→ **What to work on**
Exclude any images and output the remaining records exactly.

╭──

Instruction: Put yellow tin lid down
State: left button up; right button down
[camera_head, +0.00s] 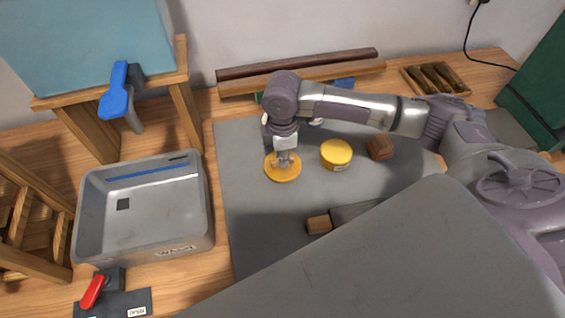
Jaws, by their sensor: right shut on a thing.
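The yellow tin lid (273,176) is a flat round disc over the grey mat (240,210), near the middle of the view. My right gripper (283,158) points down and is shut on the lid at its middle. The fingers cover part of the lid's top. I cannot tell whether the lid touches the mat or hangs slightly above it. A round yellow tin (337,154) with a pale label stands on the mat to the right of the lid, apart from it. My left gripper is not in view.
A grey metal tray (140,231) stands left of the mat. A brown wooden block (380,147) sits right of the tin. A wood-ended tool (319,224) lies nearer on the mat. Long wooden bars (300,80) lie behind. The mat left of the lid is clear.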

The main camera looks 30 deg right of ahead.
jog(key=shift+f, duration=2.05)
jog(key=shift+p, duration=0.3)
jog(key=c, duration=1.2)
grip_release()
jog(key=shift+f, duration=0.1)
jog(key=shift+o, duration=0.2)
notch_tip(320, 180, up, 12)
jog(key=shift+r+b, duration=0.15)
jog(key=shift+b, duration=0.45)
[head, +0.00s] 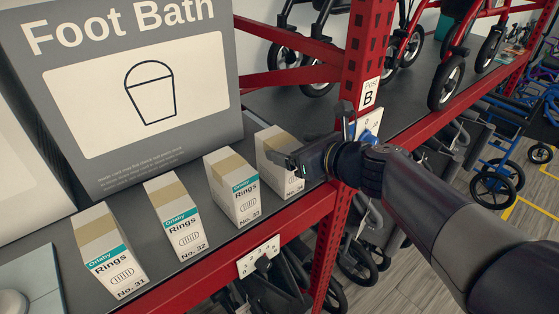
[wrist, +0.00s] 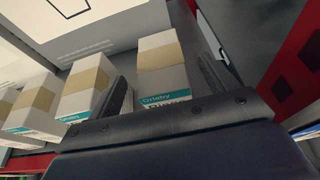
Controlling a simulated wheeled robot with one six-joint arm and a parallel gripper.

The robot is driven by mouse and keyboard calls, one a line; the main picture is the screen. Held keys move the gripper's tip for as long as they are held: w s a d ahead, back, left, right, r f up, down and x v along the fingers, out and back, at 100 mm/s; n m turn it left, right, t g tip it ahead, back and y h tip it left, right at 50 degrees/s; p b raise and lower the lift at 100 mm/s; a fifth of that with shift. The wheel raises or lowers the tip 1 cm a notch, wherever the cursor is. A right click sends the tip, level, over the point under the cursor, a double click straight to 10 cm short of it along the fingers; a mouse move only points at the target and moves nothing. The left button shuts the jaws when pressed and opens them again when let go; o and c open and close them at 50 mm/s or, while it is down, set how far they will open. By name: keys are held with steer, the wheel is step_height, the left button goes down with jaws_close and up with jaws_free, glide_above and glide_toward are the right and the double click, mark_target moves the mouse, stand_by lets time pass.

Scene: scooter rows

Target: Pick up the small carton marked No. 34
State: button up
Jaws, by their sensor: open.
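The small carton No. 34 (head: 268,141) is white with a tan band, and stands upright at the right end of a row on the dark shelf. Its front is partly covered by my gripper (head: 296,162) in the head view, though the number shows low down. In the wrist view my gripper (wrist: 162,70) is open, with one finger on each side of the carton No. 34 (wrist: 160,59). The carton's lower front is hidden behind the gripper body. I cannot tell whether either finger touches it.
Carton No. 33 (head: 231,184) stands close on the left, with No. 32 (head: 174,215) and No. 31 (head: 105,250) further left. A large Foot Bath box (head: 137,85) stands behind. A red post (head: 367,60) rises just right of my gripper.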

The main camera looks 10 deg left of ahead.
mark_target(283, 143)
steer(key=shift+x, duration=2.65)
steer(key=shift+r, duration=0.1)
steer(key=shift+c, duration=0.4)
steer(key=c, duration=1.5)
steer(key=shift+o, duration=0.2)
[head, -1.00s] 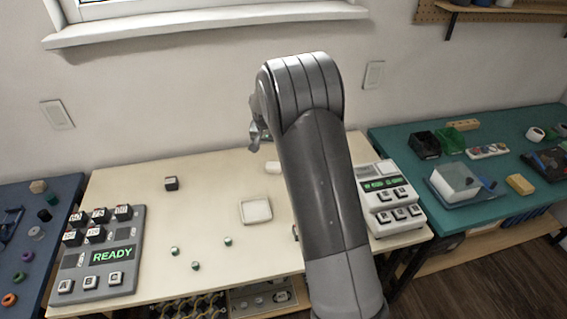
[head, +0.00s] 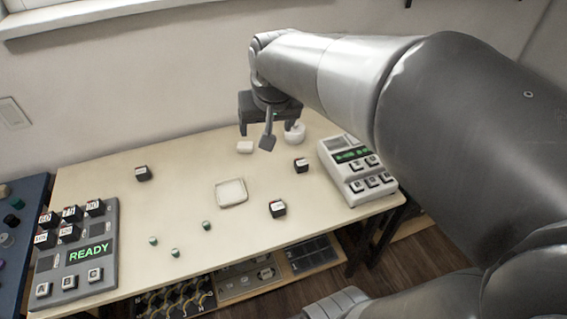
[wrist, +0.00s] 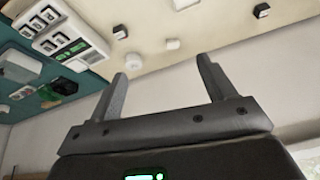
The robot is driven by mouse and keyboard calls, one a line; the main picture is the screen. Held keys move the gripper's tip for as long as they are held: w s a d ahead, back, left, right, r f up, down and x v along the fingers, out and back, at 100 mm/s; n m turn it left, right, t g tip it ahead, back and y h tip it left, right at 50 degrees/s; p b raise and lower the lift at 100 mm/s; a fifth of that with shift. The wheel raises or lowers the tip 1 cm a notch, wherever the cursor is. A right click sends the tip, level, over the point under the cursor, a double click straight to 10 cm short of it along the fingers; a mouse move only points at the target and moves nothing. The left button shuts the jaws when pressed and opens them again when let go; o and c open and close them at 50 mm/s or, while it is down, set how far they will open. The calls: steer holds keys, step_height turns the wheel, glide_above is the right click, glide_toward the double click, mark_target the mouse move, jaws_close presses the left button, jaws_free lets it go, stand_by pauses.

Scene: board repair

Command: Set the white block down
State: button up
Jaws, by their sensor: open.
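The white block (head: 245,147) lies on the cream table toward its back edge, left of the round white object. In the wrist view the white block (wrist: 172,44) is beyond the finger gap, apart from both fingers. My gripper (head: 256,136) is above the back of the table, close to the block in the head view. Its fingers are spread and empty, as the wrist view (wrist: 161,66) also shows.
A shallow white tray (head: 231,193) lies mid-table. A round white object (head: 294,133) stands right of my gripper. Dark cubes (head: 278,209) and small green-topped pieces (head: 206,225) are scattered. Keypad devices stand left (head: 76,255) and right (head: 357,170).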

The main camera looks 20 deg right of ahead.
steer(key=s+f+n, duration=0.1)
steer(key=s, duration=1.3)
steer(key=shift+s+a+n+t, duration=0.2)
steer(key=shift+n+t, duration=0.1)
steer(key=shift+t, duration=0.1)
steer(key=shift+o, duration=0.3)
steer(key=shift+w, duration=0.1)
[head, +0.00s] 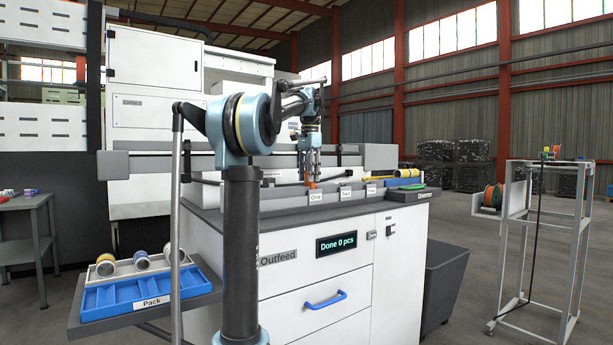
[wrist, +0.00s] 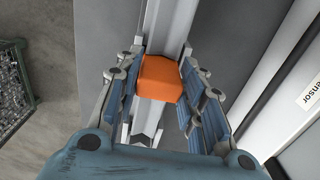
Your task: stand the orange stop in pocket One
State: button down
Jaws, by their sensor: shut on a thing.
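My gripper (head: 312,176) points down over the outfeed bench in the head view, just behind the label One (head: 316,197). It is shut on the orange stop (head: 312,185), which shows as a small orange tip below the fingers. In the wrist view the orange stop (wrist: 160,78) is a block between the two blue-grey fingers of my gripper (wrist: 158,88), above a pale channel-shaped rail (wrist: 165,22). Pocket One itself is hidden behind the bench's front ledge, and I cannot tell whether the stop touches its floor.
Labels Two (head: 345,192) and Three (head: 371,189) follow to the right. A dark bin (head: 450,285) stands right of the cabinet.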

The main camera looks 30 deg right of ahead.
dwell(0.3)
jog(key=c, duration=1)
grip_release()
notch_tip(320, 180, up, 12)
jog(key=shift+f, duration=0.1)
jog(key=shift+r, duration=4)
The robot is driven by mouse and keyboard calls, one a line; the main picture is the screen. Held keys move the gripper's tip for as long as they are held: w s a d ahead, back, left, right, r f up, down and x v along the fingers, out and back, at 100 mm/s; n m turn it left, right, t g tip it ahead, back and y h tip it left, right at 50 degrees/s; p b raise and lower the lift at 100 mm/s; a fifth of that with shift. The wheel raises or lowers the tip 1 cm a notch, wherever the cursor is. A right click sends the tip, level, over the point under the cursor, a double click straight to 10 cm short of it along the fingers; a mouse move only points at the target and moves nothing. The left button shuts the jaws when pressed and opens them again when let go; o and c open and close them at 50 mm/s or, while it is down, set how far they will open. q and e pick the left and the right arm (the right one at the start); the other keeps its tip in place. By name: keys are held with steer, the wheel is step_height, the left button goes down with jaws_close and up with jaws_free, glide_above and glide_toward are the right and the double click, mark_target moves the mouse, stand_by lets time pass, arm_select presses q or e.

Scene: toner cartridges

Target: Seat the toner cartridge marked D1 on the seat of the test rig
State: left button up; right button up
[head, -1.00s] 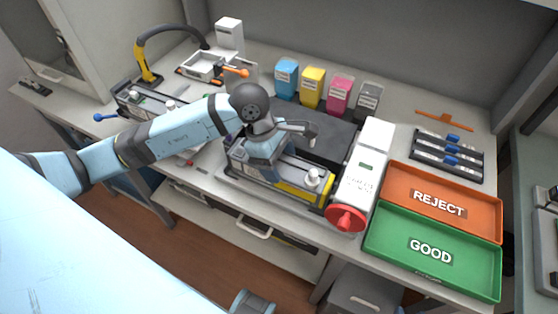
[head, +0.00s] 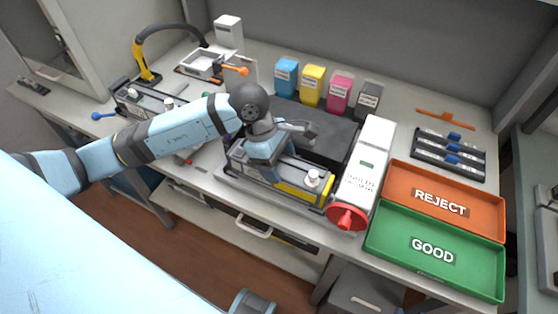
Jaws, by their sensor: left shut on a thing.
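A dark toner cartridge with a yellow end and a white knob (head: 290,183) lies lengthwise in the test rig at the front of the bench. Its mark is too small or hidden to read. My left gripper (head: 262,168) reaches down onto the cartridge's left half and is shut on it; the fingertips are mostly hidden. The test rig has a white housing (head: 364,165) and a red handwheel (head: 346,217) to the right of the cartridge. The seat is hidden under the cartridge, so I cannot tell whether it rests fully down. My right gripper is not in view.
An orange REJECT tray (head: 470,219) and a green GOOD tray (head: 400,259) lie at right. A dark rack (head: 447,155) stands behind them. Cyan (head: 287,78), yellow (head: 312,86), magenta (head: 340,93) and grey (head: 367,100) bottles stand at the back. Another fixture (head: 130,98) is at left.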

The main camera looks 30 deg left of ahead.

╰──

→ **The result**
Instruction: Put yellow tin lid down
State: left button up; right button down
[camera_head, +0.00s] 
Jaws, by their sensor: right shut on a thing.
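The yellow tin lid (273,176) is a flat round disc over the grey mat (240,210), near the middle of the view. My right gripper (283,158) points down and is shut on the lid at its middle. The fingers cover part of the lid's top. I cannot tell whether the lid touches the mat or hangs slightly above it. A round yellow tin (337,154) with a pale label stands on the mat to the right of the lid, apart from it. My left gripper is not in view.
A grey metal tray (140,231) stands left of the mat. A brown wooden block (380,147) sits right of the tin. A wood-ended tool (319,224) lies nearer on the mat. Long wooden bars (300,80) lie behind. The mat left of the lid is clear.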

The main camera looks 30 deg right of ahead.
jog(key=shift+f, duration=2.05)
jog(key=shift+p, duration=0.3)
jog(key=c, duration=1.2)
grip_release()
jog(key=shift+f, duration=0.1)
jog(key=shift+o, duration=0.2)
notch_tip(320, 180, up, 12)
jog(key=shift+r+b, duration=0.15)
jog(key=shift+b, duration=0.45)
[head, +0.00s] 
[wrist, +0.00s] 
Controlling a simulated wheeled robot with one six-joint arm and a parallel gripper.

The robot is driven by mouse and keyboard calls, one a line; the main picture is the screen. Held keys move the gripper's tip for as long as they are held: w s a d ahead, back, left, right, r f up, down and x v along the fingers, out and back, at 100 mm/s; n m turn it left, right, t g tip it ahead, back and y h tip it left, right at 50 degrees/s; p b raise and lower the lift at 100 mm/s; a fifth of that with shift. The wheel raises or lowers the tip 1 cm a notch, wherever the cursor is. A right click sends the tip, level, over the point under the cursor, a double click straight to 10 cm short of it along the fingers; a mouse move only points at the target and moves nothing. The left button shuts the jaws when pressed and opens them again when let go; o and c open and close them at 50 mm/s or, while it is down, set how far they will open. By name: keys are held with steer, the wheel is step_height, the left button goes down with jaws_close and up with jaws_free, glide_above and glide_toward are the right and the double click, mark_target moves the mouse, stand_by lets time pass.

Scene: scooter rows

Target: Pick up the small carton marked No. 34
State: button up
Jaws, by their sensor: open.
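The small carton No. 34 (head: 268,141) is white with a tan band, and stands upright at the right end of a row on the dark shelf. Its front is partly covered by my gripper (head: 296,162) in the head view, though the number shows low down. In the wrist view my gripper (wrist: 162,70) is open, with one finger on each side of the carton No. 34 (wrist: 160,59). The carton's lower front is hidden behind the gripper body. I cannot tell whether either finger touches it.
Carton No. 33 (head: 231,184) stands close on the left, with No. 32 (head: 174,215) and No. 31 (head: 105,250) further left. A large Foot Bath box (head: 137,85) stands behind. A red post (head: 367,60) rises just right of my gripper.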

The main camera looks 10 deg left of ahead.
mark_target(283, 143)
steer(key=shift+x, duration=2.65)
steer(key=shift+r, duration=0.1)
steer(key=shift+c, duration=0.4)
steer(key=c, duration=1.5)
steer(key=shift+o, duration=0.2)
[head, -1.00s] 
[head, +0.00s] 
[wrist, +0.00s] 
The robot is driven by mouse and keyboard calls, one a line; the main picture is the screen. Held keys move the gripper's tip for as long as they are held: w s a d ahead, back, left, right, r f up, down and x v along the fingers, out and back, at 100 mm/s; n m turn it left, right, t g tip it ahead, back and y h tip it left, right at 50 degrees/s; p b raise and lower the lift at 100 mm/s; a fifth of that with shift. The wheel raises or lowers the tip 1 cm a notch, wherever the cursor is. A right click sends the tip, level, over the point under the cursor, a double click straight to 10 cm short of it along the fingers; a mouse move only points at the target and moves nothing. The left button shuts the jaws when pressed and opens them again when let go; o and c open and close them at 50 mm/s or, while it is down, set how far they will open. The calls: steer holds keys, step_height turns the wheel, glide_above is the right click, glide_toward the double click, mark_target the mouse move, jaws_close presses the left button, jaws_free lets it go, stand_by pauses.

Scene: board repair

Command: Set the white block down
State: button up
Jaws, by their sensor: open.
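The white block (head: 245,147) lies on the cream table toward its back edge, left of the round white object. In the wrist view the white block (wrist: 172,44) is beyond the finger gap, apart from both fingers. My gripper (head: 256,136) is above the back of the table, close to the block in the head view. Its fingers are spread and empty, as the wrist view (wrist: 161,66) also shows.
A shallow white tray (head: 231,193) lies mid-table. A round white object (head: 294,133) stands right of my gripper. Dark cubes (head: 278,209) and small green-topped pieces (head: 206,225) are scattered. Keypad devices stand left (head: 76,255) and right (head: 357,170).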

The main camera looks 20 deg right of ahead.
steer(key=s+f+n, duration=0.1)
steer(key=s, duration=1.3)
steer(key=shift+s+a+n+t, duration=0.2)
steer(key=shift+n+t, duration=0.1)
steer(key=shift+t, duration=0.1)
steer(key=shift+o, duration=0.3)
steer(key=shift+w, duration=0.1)
[head, +0.00s] 
[wrist, +0.00s] 
Your task: stand the orange stop in pocket One
State: button down
Jaws, by their sensor: shut on a thing.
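My gripper (head: 312,176) points down over the outfeed bench in the head view, just behind the label One (head: 316,197). It is shut on the orange stop (head: 312,185), which shows as a small orange tip below the fingers. In the wrist view the orange stop (wrist: 160,78) is a block between the two blue-grey fingers of my gripper (wrist: 158,88), above a pale channel-shaped rail (wrist: 165,22). Pocket One itself is hidden behind the bench's front ledge, and I cannot tell whether the stop touches its floor.
Labels Two (head: 345,192) and Three (head: 371,189) follow to the right. A dark bin (head: 450,285) stands right of the cabinet.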

The main camera looks 30 deg right of ahead.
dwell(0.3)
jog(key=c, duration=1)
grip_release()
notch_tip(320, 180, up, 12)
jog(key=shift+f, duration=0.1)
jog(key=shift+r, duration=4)
The robot is driven by mouse and keyboard calls, one a line; the main picture is the screen. Held keys move the gripper's tip for as long as they are held: w s a d ahead, back, left, right, r f up, down and x v along the fingers, out and back, at 100 mm/s; n m turn it left, right, t g tip it ahead, back and y h tip it left, right at 50 degrees/s; p b raise and lower the lift at 100 mm/s; a fifth of that with shift. The wheel raises or lowers the tip 1 cm a notch, wherever the cursor is. A right click sends the tip, level, over the point under the cursor, a double click straight to 10 cm short of it along the fingers; a mouse move only points at the target and moves nothing. The left button shuts the jaws when pressed and opens them again when let go; o and c open and close them at 50 mm/s or, while it is down, set how far they will open. q and e pick the left and the right arm (the right one at the start); the other keeps its tip in place. By name: keys are held with steer, the wheel is step_height, the left button goes down with jaws_close and up with jaws_free, glide_above and glide_toward are the right and the double click, mark_target moves the mouse, stand_by lets time pass, arm_select presses q or e.

Scene: toner cartridges

Target: Seat the toner cartridge marked D1 on the seat of the test rig
State: left button up; right button up
[head, -1.00s] 
[head, +0.00s] 
Jaws, by their sensor: left shut on a thing.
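A dark toner cartridge with a yellow end and a white knob (head: 290,183) lies lengthwise in the test rig at the front of the bench. Its mark is too small or hidden to read. My left gripper (head: 262,168) reaches down onto the cartridge's left half and is shut on it; the fingertips are mostly hidden. The test rig has a white housing (head: 364,165) and a red handwheel (head: 346,217) to the right of the cartridge. The seat is hidden under the cartridge, so I cannot tell whether it rests fully down. My right gripper is not in view.
An orange REJECT tray (head: 470,219) and a green GOOD tray (head: 400,259) lie at right. A dark rack (head: 447,155) stands behind them. Cyan (head: 287,78), yellow (head: 312,86), magenta (head: 340,93) and grey (head: 367,100) bottles stand at the back. Another fixture (head: 130,98) is at left.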

The main camera looks 30 deg left of ahead.

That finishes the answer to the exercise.